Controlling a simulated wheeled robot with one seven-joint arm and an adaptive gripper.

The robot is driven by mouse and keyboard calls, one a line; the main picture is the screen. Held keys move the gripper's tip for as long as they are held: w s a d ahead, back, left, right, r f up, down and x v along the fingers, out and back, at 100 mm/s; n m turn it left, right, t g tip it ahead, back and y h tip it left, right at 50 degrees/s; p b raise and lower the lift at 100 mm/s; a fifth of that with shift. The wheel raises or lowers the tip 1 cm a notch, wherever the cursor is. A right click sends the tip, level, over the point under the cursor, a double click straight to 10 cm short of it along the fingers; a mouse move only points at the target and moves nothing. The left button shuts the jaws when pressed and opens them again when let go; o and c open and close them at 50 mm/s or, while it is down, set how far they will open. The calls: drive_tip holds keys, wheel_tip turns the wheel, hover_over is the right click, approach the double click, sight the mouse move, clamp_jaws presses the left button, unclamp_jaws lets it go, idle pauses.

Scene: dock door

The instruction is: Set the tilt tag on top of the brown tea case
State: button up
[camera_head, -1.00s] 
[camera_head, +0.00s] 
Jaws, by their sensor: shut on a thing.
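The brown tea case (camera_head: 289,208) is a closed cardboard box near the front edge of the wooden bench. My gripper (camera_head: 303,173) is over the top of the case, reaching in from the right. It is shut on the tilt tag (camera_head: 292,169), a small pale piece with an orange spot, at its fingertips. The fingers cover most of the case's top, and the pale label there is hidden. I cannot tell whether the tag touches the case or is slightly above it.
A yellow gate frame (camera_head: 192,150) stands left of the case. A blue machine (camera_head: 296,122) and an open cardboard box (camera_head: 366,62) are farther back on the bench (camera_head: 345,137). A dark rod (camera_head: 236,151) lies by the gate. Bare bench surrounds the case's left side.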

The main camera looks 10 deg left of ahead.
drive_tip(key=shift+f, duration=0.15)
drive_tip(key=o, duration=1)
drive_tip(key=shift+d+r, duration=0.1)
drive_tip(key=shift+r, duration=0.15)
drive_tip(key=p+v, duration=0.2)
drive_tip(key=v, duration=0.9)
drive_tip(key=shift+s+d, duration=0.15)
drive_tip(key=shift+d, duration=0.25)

_____

=== Stated task ===
Using the data above, return each line exactly as written.

=== Solution ===
Controlling a simulated wheeled robot with one seven-joint arm and an adaptive gripper.

The robot is driven by mouse and keyboard calls, one a line; the main picture is the screen. Held keys move the gripper's tip for as long as they are held: w s a d ahead, back, left, right, r f up, down and x v along the fingers, out and back, at 100 mm/s; n m turn it left, right, t g tip it ahead, back and y h tip it left, right at 50 degrees/s; p b raise and lower the lift at 100 mm/s; a fifth of that with shift. The wheel raises or lowers the tip 1 cm a notch, wherever the cursor is. A right click sends the tip, level, over the point under the cursor, a double click straight to 10 cm short of it along the fingers; a mouse move only points at the target and moves nothing. The left button shuts the jaws when pressed and opens them again when let go; o and c open and close them at 50 mm/s or, while it is down, set how far they will open. The calls: drive_tip holds keys, wheel_tip turns the wheel, hover_over is the right click, approach the double click, sight the mouse move, clamp_jaws presses the left button, unclamp_jaws lets it go, idle pauses.

Scene: dock door

The instruction is: Set the tilt tag on top of the brown tea case
State: button up
[camera_head, -1.00s] 
[camera_head, +0.00s] 
Jaws, by their sensor: shut on a thing.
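The brown tea case (camera_head: 289,208) is a closed cardboard box near the front edge of the wooden bench. My gripper (camera_head: 303,173) is over the top of the case, reaching in from the right. It is shut on the tilt tag (camera_head: 292,169), a small pale piece with an orange spot, at its fingertips. The fingers cover most of the case's top, and the pale label there is hidden. I cannot tell whether the tag touches the case or is slightly above it.
A yellow gate frame (camera_head: 192,150) stands left of the case. A blue machine (camera_head: 296,122) and an open cardboard box (camera_head: 366,62) are farther back on the bench (camera_head: 345,137). A dark rod (camera_head: 236,151) lies by the gate. Bare bench surrounds the case's left side.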

The main camera looks 10 deg left of ahead.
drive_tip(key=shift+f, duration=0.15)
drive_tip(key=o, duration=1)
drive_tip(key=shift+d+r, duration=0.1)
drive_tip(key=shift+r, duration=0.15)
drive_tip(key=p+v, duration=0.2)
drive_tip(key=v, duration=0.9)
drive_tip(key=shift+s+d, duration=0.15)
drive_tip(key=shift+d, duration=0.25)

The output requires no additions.